Dataset excerpt:
+++++
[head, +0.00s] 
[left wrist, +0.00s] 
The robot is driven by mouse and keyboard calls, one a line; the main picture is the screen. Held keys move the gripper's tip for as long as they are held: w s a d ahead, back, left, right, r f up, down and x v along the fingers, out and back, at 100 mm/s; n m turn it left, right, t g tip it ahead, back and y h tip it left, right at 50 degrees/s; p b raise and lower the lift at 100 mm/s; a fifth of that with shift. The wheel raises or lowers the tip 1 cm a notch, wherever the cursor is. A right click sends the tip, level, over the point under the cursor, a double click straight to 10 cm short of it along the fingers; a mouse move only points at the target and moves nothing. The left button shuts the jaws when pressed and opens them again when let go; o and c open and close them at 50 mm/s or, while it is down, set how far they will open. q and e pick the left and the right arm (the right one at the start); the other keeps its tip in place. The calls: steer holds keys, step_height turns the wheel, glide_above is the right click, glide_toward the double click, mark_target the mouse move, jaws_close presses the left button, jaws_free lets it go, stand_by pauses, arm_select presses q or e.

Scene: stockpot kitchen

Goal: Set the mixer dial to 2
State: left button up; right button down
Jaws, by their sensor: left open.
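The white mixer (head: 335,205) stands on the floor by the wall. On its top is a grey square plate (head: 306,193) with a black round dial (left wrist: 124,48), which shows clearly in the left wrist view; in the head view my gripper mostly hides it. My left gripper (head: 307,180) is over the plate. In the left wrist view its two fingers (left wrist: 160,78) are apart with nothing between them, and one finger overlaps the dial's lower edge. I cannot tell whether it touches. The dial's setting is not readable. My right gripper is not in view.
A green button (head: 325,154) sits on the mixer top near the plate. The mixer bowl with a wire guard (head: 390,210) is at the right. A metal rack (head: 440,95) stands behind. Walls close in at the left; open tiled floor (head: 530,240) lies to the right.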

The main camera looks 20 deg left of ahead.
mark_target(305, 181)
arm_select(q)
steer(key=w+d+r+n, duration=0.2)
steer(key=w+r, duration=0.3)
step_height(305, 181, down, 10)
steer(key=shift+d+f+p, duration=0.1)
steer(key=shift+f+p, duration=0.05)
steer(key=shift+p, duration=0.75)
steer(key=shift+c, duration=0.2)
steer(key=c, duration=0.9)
+++++
Problem description: Give again only the lines of the material above that run from the one with "Jaws, by their sensor: left open." through the end, both included, exactly as they appear.

Worked answer:
Jaws, by their sensor: left open.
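The white mixer (head: 335,205) stands on the floor by the wall. On its top is a grey square plate (head: 306,193) with a black round dial (left wrist: 124,48), which shows clearly in the left wrist view; in the head view my gripper mostly hides it. My left gripper (head: 307,180) is over the plate. In the left wrist view its two fingers (left wrist: 160,78) are apart with nothing between them, and one finger overlaps the dial's lower edge. I cannot tell whether it touches. The dial's setting is not readable. My right gripper is not in view.
A green button (head: 325,154) sits on the mixer top near the plate. The mixer bowl with a wire guard (head: 390,210) is at the right. A metal rack (head: 440,95) stands behind. Walls close in at the left; open tiled floor (head: 530,240) lies to the right.

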The main camera looks 20 deg left of ahead.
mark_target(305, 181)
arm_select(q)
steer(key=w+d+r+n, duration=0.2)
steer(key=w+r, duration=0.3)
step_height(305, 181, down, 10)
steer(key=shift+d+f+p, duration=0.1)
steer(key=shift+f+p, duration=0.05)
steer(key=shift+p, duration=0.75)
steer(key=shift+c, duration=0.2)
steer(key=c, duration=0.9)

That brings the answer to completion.